The two islands owned by Epstein’s estate are also considered environmentally sensitive, with native coral and protected wildlife. Virgin Islands authorities repeatedly issued citations and assessed thousands of dollars of fines for violations of the U.S. territory’s construction code and environmental protection laws, the lawsuit said, but the fines had little effect in curbing or stopping Epstein’s illicit conduct.
The lawsuit said
Epstein’s estate continues to attempt to prevent or limit Virgin Islands authorities from conducting random inspections on Little St. James and Great St. James, and that employees of Epstein’s companies were required to sign confidentiality agreements that prohibited them from cooperating with law enforcement.
Monitoring a registered sex offender with his own private islands and the resources to fly victims in and out on private planes and helicopters also posed a challenge for Virgin Islands law enforcement, the lawsuit said.
Registered sex offenders in the Virgin Islands are required to make periodic personal appearances to verify and update their information, the lawsuit states.
At his last verification in July 2018, the lawsuit said, Epstein refused to allow Virgin Islands investigators, accompanied by U.S. Marshals, from entering Little St.
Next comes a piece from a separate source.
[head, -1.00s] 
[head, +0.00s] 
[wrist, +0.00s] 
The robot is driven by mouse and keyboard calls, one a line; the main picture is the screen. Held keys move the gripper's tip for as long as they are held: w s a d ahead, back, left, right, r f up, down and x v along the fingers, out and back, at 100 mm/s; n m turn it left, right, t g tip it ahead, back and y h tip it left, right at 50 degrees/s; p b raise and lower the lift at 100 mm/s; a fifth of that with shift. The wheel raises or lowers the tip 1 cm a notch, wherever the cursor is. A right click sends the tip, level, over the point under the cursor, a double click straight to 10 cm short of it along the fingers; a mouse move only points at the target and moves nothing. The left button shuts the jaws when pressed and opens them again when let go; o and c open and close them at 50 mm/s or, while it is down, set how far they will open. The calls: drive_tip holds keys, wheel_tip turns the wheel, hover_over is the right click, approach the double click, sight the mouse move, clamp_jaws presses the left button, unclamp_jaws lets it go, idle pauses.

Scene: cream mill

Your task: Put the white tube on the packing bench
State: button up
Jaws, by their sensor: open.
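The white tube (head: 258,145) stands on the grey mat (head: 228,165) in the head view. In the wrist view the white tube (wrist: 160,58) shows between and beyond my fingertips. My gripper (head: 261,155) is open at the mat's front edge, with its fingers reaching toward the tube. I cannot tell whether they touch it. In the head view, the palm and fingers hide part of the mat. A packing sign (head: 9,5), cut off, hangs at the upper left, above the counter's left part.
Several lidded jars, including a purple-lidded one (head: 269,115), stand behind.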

James beyond its dock — claiming that the dock was his “front door.” Instead, the lawsuit said, Epstein arranged to meet with investigators at his office on St. Thomas.
Through the lawsuit, the territory seeks to have Epstein’s properties forfeited, including Little St. James and his second private island, Great St. James, and to dissolve the shell companies associated with the islands.
The lawsuit charges Epstein’s estate, his companies and other individuals identified only as John and Jane Does with eight counts of human trafficking; two counts of child abuse and neglect; two counts of aggravated rape; two counts of second-degree rape; two counts of unlawful sexual contact; two counts of prostitution and keeping a house of prostitution; one count of sex offender registry violation; two counts of fraudulent conveyance; and one count of civil conspiracy.